BLM Set to Wage War on Wyoming’s Wild Horses, AGAIN!

Sources: Multiple

“Using poor science and bad numbers the BLM continues to ensure that the wild horses of Wyoming will have no families, freedom or future.  Unedited, propaganda article posted below. (Herds do not double in size every four years – Fake News)” ~ R.T.

Adobe Town ~ photo by Carol Walker

ROCK SPRINGS, Wyo.  — The Bureau of Land Management is proposing to remove about 1,000 wild horses from three herd management areas, including Adobe Town, in southwest Wyoming in order to meet population level objectives.

Kimberlee Foster, field manager for the Rock Springs BLM field office, said there are too many horses on the land, and rules require them to remove horses when they are above management levels.
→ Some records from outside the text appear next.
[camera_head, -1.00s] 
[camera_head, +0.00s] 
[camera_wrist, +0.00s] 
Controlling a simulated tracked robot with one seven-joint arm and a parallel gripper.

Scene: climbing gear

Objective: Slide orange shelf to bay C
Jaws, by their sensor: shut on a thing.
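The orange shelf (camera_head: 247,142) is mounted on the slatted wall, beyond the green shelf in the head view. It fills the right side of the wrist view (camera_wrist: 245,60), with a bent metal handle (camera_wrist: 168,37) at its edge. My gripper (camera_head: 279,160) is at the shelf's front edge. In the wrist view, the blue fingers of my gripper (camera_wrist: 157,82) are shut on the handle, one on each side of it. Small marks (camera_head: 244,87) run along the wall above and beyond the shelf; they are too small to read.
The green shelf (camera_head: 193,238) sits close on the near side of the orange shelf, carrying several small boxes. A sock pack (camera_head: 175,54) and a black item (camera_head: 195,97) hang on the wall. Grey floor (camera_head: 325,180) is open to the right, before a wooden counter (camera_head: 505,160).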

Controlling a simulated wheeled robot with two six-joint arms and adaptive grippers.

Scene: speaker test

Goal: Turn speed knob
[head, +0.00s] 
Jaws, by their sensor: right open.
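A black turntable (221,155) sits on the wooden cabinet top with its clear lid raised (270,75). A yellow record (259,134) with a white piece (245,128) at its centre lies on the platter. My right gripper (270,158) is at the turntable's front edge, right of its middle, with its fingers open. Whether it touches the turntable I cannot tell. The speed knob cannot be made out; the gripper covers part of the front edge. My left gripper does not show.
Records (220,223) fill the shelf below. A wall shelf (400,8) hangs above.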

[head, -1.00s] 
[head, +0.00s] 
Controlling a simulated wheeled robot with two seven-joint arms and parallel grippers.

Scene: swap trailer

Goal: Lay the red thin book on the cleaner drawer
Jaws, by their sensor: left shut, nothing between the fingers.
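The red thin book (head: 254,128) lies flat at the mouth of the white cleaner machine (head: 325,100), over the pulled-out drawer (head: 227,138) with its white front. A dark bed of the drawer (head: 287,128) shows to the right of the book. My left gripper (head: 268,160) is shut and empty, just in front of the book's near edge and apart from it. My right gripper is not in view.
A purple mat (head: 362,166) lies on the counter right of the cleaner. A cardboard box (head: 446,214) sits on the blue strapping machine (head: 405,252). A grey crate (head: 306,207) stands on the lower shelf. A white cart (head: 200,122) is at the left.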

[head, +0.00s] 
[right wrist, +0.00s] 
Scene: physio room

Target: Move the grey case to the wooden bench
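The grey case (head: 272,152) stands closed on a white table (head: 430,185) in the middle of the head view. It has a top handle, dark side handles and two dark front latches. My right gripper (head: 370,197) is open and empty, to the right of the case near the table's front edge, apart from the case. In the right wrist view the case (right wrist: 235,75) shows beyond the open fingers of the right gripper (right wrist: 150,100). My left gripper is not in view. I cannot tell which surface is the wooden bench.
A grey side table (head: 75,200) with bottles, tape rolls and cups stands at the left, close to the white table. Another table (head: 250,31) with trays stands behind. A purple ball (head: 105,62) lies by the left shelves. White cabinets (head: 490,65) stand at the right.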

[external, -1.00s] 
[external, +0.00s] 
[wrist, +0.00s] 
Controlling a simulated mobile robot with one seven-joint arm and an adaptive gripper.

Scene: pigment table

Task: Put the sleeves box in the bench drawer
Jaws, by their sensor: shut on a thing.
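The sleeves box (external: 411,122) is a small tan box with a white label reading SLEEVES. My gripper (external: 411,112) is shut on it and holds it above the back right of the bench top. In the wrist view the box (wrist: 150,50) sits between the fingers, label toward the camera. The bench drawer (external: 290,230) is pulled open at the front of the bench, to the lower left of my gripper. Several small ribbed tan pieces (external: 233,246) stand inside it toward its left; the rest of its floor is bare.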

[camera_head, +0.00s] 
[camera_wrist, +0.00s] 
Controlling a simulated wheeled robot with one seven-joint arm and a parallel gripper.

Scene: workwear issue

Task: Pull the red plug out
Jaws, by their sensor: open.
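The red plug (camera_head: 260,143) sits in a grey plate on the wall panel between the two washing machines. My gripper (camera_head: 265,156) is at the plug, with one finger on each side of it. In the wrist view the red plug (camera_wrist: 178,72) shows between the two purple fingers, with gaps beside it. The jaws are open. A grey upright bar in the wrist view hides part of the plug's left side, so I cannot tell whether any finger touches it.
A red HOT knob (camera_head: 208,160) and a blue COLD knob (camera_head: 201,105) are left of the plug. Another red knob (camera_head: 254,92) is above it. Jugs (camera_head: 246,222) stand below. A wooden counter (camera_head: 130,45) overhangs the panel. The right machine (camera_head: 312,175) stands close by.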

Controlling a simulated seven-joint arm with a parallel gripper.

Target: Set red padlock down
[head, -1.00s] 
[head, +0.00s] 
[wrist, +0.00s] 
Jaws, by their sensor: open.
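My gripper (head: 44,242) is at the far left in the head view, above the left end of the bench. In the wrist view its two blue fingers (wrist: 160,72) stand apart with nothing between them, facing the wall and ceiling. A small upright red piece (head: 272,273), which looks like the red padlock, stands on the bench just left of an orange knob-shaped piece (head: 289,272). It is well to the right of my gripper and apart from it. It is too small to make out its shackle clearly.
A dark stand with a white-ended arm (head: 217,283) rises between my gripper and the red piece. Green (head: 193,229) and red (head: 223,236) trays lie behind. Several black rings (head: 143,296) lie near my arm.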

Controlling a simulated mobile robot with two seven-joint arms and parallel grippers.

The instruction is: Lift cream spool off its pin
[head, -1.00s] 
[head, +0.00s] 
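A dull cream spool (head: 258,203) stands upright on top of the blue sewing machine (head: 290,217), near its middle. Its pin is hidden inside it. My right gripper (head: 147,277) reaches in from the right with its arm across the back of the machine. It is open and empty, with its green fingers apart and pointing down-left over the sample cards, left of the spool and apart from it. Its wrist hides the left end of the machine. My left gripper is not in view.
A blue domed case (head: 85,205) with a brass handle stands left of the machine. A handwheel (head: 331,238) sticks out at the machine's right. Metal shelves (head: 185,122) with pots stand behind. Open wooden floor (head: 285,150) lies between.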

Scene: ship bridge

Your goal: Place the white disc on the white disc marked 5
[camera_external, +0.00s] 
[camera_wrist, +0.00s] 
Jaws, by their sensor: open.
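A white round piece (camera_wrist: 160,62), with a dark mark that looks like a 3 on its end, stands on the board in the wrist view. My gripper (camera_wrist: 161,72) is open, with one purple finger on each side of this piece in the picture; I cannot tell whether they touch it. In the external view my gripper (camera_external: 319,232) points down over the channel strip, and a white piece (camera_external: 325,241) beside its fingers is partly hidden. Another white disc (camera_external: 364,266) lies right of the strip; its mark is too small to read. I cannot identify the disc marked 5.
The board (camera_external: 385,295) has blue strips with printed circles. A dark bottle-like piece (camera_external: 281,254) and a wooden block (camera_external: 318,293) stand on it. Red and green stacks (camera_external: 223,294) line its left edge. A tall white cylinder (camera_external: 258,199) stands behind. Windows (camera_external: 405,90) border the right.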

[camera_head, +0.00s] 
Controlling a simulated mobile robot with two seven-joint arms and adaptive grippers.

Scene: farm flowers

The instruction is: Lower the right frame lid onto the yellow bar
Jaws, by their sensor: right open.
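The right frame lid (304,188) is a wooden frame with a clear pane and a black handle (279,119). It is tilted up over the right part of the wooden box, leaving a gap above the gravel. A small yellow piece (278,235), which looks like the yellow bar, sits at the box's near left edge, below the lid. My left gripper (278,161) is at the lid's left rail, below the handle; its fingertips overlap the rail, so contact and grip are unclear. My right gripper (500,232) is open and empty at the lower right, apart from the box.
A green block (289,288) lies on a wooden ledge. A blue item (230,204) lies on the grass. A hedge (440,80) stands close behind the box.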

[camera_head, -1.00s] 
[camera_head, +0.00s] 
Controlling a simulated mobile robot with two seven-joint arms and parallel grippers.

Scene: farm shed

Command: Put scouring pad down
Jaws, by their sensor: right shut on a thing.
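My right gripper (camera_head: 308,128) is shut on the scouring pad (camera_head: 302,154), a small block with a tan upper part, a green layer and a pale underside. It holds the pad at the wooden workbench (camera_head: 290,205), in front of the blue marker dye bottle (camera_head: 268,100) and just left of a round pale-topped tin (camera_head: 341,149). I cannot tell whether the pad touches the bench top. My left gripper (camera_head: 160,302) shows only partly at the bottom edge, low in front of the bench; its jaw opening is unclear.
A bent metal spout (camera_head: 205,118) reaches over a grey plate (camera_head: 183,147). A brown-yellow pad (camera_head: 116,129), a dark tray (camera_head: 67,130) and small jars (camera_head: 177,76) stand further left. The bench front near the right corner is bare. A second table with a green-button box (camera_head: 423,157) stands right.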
Foster said the gathered horses will go to the Rock Springs Holding Facility where they will be put up for adoption.

The BLM plans to remove 210 horses from Adobe Town, 584 from Salt Wells Creek and 235 from Great Divide Basin.

There are many reasons the BLM must carefully maintain certain population ranges for wild horses in Wyoming. For one, there are no natural predators for horses in the state and equines can be prodigious breeders.

“Typically a herd management area can double in size every four or five years,” Foster told the Rawlins Daily Times (http://bit.ly/2mayVKA ).

If wild horse populations become too large, the natural forage on the land won’t be able to support them.

Herd management is based around the usage of the land, Foster said, as well as the amount of available forage for the animals. Additionally, the BLM has agreed to act to reduce herd sizes should population levels reach a certain point.

The BLM is accepting public comment until April 4 on its horse roundup plan.

21 replies »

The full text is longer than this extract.